Akademia Lotnicza w Dęblinie może ruszyć nawet w przyszłym roku akademickim. Wszystko w rękach posłów, bo to oni zdecydują o powołaniu uczelni. Projekt ustawy w tej sprawie trafi do Sejmu jeszcze we wrześniu.
– Obie te instytucje naukowe działają przecież w obszarze lotnictwa, więc połączenie ich potencjałów będzie bardzo korzystne. Siedzibą akademii będzie Dęblin. W Warszawie powstanie wydział zamiejscowy – tłumaczy płk rez. dr inż. Michał Burek, prorektor WSOSP do spraw kształcenia i studenckich.
Nowa uczelnia ma kształcić w ramach aktualnych specjalności kontrolerów, nawigatorów i pilotów na potrzeby lotnictwa sił zbrojnych, a także m.in. straży granicznej, straży pożarnej, policji. Jak zapewniają pomysłodawcy projektu, studenci będą mogli korzystać z bardziej atrakcyjniej oferty edukacyjnej niż dotychczas. Będą atrakcyjne staże i praktyki zawodowe, a także wymiany międzynarodowe z możliwością studiowania za granicą.
– W dalszym ciągu zajęcia będą odbywać się w Dęblinie. Część dotycząca kierunków medycznych będzie zorganizowana także na wydziale zamiejscowym w Warszawie, z wyjątkiem niektórych zajęć klinicznych, do których będzie można wykorzystać szpital w Dęblinie – wyjaśnia prorektor Burek.

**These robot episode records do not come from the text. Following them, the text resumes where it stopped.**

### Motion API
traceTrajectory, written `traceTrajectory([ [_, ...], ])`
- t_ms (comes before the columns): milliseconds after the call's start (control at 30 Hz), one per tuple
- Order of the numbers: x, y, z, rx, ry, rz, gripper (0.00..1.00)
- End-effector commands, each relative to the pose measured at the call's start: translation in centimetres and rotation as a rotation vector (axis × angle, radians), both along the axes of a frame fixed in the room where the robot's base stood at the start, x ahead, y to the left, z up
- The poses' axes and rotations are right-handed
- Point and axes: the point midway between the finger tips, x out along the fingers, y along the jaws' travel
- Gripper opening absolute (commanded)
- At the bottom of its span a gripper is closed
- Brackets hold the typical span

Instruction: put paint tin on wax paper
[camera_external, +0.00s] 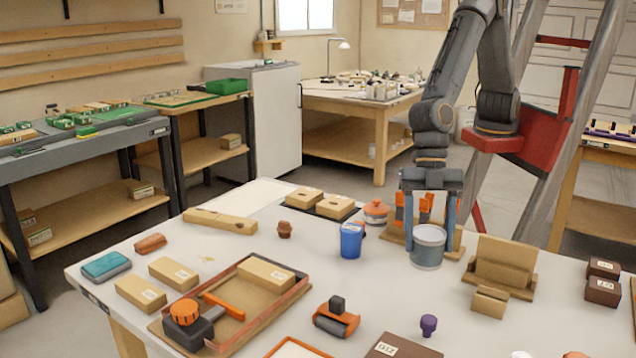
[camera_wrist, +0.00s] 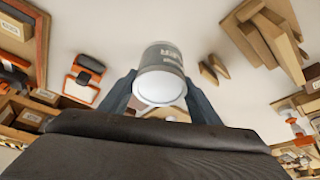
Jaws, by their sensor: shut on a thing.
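The paint tin (camera_external: 428,247) is a grey cylinder with a pale rim, upright between the fingers of my gripper (camera_external: 428,220). My gripper is shut on it from both sides, over the right middle of the white table. In the wrist view the tin (camera_wrist: 160,68) sits between the two blue-grey fingers (camera_wrist: 160,95). I cannot tell whether its base touches the table. I cannot make out the wax paper for certain. A pale flat area (camera_external: 262,191) shows at the table's back left, but it may be bare tabletop.
A blue cup (camera_external: 351,240) stands just left of the tin. A cardboard stand (camera_external: 503,264) is close on the right, and an orange-lidded jar (camera_external: 376,211) is behind. A tray (camera_external: 300,290) with a box is at front left. Some bare table lies in front of the tin.

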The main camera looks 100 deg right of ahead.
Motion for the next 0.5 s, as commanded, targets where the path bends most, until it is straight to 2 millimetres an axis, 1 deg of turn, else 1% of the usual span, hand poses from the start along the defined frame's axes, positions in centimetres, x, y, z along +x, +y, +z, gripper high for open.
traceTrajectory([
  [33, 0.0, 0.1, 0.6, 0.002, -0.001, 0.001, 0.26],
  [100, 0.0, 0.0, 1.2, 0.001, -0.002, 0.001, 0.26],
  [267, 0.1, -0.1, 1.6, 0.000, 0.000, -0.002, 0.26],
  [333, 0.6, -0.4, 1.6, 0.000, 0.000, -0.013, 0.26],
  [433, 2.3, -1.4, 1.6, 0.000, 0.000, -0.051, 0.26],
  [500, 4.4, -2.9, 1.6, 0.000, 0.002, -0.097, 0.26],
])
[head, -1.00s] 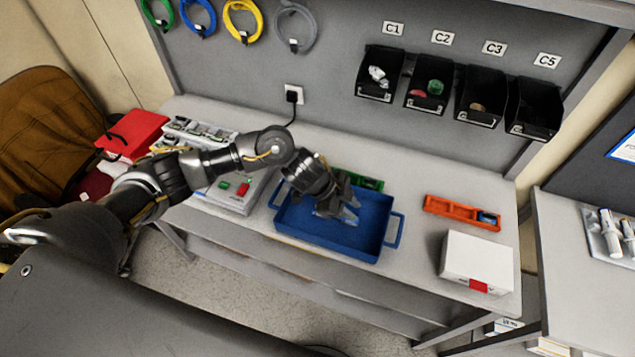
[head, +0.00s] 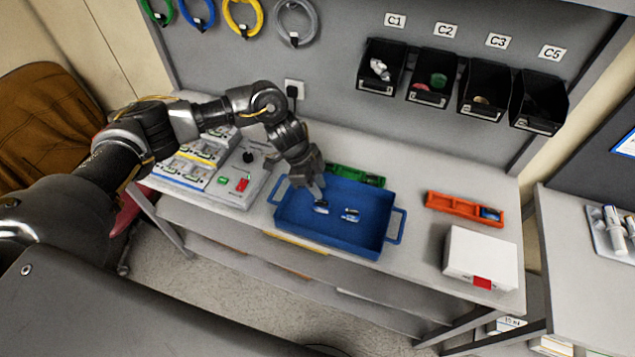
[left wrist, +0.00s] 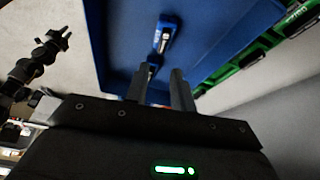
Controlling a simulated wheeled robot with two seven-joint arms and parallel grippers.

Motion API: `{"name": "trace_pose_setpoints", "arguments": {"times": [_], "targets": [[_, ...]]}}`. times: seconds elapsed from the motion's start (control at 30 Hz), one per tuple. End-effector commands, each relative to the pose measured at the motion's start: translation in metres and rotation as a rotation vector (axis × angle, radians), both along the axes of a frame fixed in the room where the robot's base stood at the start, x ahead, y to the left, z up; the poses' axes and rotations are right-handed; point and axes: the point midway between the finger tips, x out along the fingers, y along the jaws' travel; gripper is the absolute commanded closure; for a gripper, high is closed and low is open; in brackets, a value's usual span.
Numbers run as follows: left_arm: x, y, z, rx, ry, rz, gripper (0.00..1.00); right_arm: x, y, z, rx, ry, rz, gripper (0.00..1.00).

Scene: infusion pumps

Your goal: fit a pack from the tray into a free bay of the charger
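The blue tray (head: 375,240) stands on the bench and holds two small blue-and-white packs. One pack (head: 320,207) lies at the left, directly by my left fingertips; the other pack (head: 350,215) lies in the middle. My left gripper (head: 319,194) points down into the tray. In the left wrist view my left gripper (left wrist: 160,88) has its fingers apart. One pack (left wrist: 165,37) shows beyond them, and part of another shows by the left finger; I see no grip on it. A white multi-slot unit (head: 190,165), seemingly the charger, stands left, partly behind my arm.
A grey box with green and red buttons (head: 232,188) sits between the slotted unit and the tray. A green holder (head: 345,173) lies behind the tray. An orange holder (head: 452,207) and a white box (head: 480,255) stand right. Black bins (head: 432,82) hang above.

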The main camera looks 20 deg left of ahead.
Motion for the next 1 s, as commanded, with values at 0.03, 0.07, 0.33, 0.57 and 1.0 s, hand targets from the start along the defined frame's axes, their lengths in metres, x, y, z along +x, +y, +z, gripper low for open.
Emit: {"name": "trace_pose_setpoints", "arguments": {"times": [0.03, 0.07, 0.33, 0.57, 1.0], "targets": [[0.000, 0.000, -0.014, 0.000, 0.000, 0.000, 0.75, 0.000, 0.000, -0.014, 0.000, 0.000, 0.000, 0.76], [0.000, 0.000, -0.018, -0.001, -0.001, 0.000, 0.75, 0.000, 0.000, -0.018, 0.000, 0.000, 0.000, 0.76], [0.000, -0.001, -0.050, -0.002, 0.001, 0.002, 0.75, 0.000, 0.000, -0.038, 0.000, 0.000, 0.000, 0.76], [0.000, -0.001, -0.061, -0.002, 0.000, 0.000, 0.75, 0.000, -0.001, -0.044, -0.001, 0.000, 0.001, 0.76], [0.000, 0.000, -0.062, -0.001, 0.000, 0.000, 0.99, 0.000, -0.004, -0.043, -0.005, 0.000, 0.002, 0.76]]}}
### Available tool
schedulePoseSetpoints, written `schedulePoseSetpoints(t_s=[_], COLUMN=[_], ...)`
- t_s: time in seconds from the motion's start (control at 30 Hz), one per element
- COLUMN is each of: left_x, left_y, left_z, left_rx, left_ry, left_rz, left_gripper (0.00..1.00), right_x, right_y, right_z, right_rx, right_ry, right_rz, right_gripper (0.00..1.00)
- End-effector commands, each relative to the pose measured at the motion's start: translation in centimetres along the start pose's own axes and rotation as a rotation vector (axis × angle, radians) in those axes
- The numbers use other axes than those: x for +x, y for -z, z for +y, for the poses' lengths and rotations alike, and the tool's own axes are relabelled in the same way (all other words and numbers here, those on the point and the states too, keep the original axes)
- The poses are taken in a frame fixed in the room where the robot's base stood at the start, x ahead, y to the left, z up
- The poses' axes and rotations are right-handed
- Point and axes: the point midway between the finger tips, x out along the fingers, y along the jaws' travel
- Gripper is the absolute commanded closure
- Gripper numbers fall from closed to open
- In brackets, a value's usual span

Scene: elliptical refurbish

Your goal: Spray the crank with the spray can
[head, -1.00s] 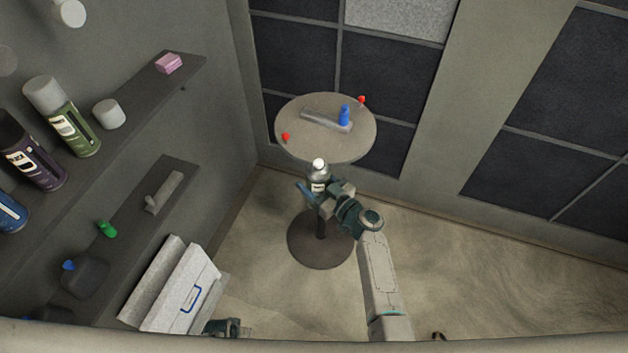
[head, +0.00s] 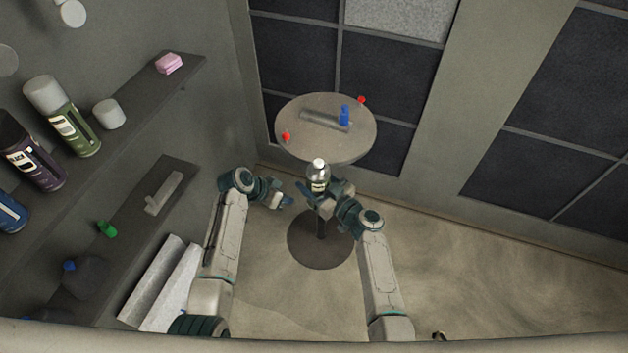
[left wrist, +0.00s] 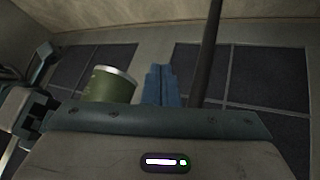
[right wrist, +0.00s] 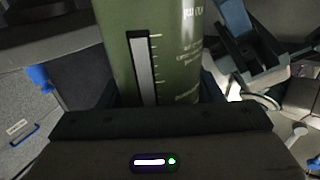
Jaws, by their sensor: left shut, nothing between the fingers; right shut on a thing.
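The crank (head: 321,118), a grey bar with a blue handle (head: 344,115) standing at its right end, lies on the round table. The spray can (head: 318,181) has a pale top and dark green body. My right gripper (head: 318,196) is shut around it and holds it upright in front of the table's near edge. The can's green body fills the middle of the right wrist view (right wrist: 160,55) and shows in the left wrist view (left wrist: 110,86). My left gripper (head: 286,201) is shut and empty, just left of the can. Its closed blue-grey fingers show in the left wrist view (left wrist: 161,86).
The round table (head: 350,145) also carries two red knobs (head: 286,136) (head: 361,99). Shelves along the left wall hold several spray cans (head: 62,116), a pink block (head: 168,63), a grey bar (head: 164,193) and a green piece (head: 107,229). The floor to the right is clear.

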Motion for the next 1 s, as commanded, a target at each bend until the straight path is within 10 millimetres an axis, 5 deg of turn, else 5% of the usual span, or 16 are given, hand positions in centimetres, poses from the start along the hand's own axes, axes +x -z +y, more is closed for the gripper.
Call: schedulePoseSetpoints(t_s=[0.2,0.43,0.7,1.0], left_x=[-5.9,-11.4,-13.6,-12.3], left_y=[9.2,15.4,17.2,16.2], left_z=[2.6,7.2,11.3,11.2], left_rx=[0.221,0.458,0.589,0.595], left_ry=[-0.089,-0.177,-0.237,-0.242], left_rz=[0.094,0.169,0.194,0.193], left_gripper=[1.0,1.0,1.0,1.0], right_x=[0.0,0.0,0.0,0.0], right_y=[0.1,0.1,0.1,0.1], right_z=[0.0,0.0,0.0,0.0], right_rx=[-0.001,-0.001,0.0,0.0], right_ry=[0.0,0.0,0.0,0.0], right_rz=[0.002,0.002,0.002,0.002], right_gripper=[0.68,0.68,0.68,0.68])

Pomysł na połączenie uczelni spodobał się studentom WSOSP. – Rozmawialiśmy o tym z kolegami i dostrzegamy same plusy. Każdy z nas chce rozwijać swoją pasję lotniczą. A dzięki połączeniu powstaną nowe kierunki i będziemy mogli spojrzeć na lotnictwo z innej strony – mówi Michał Migdałek, student
II roku lotnictwa i kosmonautyki.
W przypadku połączenia nowa uczelnia byłaby założycielem szpitala klinicznego, powstałego z połączenia obecnego szpitala prowadzonego przez WIML i szpitala dęblińskiego.